We empathise easily with Kalyani, almost as easily as we despise Vijaya but never really hate her because it isn’t difficult to relate to the years of patriarchal conditioning her character is a victim of; we all know or know of someone like her. We smile and cry with Rajayi, who is the ocean where all the other rivers of this mammoth journey meet and merge, while Padmasini inspires both pity and anger.

The Undoing Dance is a book about women, told largely by women, and in Natarajan’s writing it finds authenticity. But it’s equally about caste, as it holds a mirror to the transition India went through post 1947, as power shifted from the British colonisers to the clutches of upper-caste Indians, paradoxically making life more difficult for all devadasis.

The Madras Devadasis (Prevention of Dedication) Act of 1947 barred the dedication of girls to Hindu temples and gave devadasis the right to marry. But, ironically, for the making of the law — about and for devadasis, who till then had lived respectful lives under the patronage of kings — the consent of devadasis was not sought.

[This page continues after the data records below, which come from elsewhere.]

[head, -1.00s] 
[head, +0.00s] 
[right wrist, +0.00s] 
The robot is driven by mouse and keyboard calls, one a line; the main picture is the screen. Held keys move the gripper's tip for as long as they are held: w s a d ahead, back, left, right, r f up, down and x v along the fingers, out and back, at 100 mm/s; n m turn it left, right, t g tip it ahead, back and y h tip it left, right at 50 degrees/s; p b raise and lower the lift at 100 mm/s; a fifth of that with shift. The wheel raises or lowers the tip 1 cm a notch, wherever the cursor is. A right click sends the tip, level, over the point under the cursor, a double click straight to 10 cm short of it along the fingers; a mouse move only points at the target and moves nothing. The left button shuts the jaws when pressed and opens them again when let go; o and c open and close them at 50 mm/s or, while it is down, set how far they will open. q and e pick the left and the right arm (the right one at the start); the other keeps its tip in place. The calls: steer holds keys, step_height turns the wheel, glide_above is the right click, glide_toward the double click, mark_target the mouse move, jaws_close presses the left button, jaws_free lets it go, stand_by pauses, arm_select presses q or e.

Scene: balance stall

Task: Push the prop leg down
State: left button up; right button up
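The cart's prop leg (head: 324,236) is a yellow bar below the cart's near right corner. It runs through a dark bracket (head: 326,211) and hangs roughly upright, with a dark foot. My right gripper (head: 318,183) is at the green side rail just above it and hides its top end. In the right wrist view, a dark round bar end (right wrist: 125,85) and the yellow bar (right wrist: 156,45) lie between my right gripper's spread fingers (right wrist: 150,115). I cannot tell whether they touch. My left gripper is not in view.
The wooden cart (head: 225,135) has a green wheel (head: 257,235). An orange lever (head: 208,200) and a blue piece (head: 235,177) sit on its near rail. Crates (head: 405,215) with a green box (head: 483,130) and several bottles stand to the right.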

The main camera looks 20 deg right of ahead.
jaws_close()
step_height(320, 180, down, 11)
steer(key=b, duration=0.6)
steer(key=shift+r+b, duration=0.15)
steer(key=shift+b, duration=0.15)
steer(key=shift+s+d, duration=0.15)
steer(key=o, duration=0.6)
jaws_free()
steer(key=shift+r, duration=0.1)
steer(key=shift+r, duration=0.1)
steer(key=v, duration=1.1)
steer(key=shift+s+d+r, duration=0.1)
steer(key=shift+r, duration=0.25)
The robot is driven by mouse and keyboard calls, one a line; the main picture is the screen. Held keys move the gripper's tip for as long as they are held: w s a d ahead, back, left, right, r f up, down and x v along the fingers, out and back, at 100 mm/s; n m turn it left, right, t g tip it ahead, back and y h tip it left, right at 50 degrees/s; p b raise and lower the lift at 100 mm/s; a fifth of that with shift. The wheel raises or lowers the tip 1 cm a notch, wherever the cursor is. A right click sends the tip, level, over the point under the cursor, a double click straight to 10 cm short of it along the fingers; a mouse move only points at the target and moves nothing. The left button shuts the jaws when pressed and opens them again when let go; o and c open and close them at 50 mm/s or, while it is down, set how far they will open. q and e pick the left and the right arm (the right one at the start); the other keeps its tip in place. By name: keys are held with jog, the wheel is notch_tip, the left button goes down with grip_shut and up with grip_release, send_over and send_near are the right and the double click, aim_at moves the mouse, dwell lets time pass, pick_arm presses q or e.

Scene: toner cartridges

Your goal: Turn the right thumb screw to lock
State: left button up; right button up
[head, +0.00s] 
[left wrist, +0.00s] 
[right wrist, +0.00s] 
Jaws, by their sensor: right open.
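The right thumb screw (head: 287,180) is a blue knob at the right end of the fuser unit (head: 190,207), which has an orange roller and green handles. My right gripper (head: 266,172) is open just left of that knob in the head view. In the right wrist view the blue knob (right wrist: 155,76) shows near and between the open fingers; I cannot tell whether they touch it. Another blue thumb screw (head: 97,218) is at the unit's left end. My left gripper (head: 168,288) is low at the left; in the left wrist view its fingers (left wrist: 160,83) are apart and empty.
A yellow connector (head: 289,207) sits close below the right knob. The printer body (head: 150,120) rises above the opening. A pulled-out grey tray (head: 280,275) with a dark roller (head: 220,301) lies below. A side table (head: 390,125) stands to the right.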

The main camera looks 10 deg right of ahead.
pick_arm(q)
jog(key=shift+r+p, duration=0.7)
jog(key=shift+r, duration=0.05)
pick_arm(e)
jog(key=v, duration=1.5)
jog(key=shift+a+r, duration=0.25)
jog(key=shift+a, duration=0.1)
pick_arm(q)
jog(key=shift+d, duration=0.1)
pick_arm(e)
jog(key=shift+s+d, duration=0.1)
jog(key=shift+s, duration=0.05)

Soon after the passing of the Act, not only were their identities taken from them but, despite dedicating their entire lives to the worship and service of a temple or a deity, their work also came to be equated with prostitution, as we see in the book too.

My main complaint with the novel, however, is that it could easily have been told in the third person. And if the author felt that using multiple voices would make it a more enriching experience for the reader, I feel that two, or perhaps three voices would have been enough to convey all that the author wished to say. Six points of view diluted the narrative.

While the use of multiple voices to narrate a story is a great literary device, it’s also tricky because, if these voices are not distinctly different, there’s a chance they’ll fall flat.

But despite these minor glitches, The Undoing Dance is a masterfully crafted novel on dance — and the importance of preserving disappearing art forms.